The F.I. Maggert 76 th reunion drew many family members this year. The locals from miami county, and cousins from Texas, Flordia, Minnesota and Iowa. Friday night we had a weiner roast as usuall. Some come every year and some had missed the last few years so there was a lot of catching up to do. Emmit Maggert the oldest present, is 90 his older sister Grace Saunders age 95 his only surving sibling, could not make it this year. Emmit and his brothers Glen, Everett and Arthur when they were young all owned cycles before they could afford cars. Most all had one or two Harleys swapping and trading between brothers sometimes in the 1930s and 40s.
Saturday’s events started with a pancake breakfest , with a big meal later and family auction for to pay for expenses which is a great way to pass family heirlooms to the younger generation. Tall tales abound but one is standing out this year. Eileen knew her husband Everett’s love for cycles so in 1953 she went to a junk yard and purchesed a special Christmas present a 1913 indian moter cycle in Alpena Mi. It didn’t run and was in terrible condition but that didn’t matter Everett parked in the barn and made plans to rebuild it. Things don’t always go as planned. Later on Everett needed a welding torch and had not done much on the Indian so he traded it to his son Phil in Flordia.

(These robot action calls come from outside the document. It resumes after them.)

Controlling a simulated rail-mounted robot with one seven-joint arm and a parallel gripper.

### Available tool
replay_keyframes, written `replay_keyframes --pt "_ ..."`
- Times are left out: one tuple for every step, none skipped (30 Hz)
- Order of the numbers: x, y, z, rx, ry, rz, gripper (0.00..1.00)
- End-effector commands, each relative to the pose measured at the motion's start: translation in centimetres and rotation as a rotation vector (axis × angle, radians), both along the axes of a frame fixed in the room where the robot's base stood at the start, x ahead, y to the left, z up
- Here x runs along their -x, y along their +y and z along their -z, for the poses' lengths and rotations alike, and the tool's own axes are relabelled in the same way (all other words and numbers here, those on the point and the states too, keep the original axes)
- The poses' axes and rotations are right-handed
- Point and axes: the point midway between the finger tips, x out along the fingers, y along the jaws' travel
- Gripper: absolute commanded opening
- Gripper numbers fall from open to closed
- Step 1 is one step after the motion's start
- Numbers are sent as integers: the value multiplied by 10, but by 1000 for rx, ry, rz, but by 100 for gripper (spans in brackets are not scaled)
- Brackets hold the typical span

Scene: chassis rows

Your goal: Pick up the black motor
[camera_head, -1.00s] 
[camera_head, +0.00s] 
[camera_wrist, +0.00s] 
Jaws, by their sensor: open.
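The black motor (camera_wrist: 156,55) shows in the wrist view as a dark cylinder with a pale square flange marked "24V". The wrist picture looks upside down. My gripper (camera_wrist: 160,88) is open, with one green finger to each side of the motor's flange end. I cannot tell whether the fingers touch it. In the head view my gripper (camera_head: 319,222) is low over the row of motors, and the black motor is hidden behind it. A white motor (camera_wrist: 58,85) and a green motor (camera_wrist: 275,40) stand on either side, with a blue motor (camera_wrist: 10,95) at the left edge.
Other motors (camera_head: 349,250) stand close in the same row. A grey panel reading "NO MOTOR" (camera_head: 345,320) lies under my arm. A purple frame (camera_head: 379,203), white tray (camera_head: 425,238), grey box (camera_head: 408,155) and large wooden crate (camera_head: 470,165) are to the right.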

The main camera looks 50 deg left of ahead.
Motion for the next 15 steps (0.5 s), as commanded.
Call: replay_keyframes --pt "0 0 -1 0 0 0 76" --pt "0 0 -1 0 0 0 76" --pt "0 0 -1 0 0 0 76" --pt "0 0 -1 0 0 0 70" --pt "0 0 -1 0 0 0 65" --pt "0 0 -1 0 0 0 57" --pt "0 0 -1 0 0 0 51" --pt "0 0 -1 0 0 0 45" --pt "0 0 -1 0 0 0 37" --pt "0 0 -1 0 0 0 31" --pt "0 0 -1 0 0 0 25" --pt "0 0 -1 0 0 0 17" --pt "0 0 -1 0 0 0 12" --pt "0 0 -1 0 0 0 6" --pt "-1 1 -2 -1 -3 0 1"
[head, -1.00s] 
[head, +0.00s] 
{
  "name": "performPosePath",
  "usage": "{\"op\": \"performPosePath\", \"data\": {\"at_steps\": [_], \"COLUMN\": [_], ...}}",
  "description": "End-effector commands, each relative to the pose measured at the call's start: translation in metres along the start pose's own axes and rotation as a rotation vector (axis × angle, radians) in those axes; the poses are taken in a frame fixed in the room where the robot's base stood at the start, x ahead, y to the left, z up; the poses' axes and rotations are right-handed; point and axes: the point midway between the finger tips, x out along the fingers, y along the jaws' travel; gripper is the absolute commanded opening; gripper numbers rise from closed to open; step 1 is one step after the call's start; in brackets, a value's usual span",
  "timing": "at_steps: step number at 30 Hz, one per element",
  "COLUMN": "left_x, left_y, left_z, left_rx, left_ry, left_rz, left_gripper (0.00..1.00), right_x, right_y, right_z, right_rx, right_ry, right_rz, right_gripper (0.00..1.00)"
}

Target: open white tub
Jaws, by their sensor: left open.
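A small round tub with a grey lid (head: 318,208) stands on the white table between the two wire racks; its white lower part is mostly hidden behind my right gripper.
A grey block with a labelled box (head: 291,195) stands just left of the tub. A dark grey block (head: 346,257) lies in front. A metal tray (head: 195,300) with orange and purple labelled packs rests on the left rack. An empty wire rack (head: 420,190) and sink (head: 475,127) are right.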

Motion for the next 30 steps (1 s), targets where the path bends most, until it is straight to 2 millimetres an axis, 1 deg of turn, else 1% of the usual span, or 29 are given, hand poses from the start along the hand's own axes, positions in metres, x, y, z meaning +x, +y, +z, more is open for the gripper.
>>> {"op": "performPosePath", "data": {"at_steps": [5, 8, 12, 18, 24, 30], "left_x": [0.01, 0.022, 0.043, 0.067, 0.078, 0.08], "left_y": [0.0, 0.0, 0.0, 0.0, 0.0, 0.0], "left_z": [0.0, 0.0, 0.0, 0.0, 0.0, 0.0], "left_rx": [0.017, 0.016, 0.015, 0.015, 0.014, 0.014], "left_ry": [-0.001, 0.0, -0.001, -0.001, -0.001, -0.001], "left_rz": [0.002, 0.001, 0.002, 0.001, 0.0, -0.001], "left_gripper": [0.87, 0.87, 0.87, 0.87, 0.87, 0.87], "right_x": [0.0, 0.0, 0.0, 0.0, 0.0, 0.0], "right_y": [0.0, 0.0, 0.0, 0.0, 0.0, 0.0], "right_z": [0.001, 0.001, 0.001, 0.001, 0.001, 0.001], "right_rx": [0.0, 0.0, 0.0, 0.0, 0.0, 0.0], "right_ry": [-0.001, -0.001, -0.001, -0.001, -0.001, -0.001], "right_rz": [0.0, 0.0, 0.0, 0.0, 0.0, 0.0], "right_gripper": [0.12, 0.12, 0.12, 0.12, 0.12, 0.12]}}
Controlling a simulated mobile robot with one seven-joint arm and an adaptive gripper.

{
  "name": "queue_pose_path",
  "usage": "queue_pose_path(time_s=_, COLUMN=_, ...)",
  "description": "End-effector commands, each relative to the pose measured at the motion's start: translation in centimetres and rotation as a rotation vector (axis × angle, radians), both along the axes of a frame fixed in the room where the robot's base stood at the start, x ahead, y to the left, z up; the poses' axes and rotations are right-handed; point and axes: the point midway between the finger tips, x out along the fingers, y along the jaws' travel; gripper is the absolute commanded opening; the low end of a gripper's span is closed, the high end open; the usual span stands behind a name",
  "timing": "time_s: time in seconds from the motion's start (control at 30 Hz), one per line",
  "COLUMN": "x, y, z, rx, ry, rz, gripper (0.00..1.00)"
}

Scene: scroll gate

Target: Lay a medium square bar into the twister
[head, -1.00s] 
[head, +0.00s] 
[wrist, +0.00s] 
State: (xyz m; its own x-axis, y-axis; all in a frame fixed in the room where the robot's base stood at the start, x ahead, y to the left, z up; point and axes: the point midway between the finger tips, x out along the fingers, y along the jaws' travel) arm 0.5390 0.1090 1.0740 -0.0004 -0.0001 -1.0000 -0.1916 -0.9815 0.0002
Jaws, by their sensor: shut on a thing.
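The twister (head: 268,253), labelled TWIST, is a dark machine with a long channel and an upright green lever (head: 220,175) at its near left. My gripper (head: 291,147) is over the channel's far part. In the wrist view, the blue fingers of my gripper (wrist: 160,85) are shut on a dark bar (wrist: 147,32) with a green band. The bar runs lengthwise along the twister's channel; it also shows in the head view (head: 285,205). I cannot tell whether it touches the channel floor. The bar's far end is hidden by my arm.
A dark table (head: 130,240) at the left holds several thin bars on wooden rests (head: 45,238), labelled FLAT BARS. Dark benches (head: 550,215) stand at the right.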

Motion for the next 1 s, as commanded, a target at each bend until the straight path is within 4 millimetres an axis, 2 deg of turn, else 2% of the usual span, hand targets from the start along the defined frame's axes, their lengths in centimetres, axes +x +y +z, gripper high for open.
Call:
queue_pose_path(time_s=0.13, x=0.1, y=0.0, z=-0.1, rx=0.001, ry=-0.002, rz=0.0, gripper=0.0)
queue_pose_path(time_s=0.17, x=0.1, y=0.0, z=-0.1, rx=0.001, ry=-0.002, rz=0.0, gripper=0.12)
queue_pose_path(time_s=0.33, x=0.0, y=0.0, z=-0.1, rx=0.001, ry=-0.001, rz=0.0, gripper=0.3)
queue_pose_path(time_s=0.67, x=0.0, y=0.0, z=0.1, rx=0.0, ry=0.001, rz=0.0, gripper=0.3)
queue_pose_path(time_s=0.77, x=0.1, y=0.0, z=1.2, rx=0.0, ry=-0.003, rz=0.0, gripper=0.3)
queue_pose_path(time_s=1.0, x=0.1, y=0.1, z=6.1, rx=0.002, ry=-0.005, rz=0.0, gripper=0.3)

After another few years Phil passed the rusty Indian that made its home in a basket to his son Jeff. Jeff loved his old grandfather’s cycle and was sure he would see it rebuilt. He would not part with it for anything. Some projects were started to repair parts of the engine. The cycle is getting close to 100 years old and parts are extremly hard to come by and very expenvise. The tires had long ago rotted away.
Jeff’s second cousin Kip Maggert had heard of the Indian and he ran a machine shop out in iowa and rebuilt old motor cycles, although not quit this old. Jeff wanted to see the old Indian run but they weren’t making much progess. There were many talks between the two and the hard decision to sell the bike with a promise to see it run someday, and it had to stay in the family.
Kip Maggert went and picked up the bike last Thanksgiving. Kip and his son Toby started working on it right away, many late nights after work were spent on it. Some parts had to be made from scratch and also wired and timed to run. It has no kick start you need to pedel it up to speed then switch on the engine. A week ago the last bolts were tightened and the prosscess of firing up the engine proceded. Kip Maggert hauled the Indian into the reunion friday night with great anticipation. Saturday he put the bike up on it’s rear stand so he could pedal and pedal he did a few pops and backfires. Then some more pedeling and now there is a crowd watching as this old Indian that hasen’t run in 70 years fires and takes off running to the applause of the crowd and the happy faces of Everett’s boys.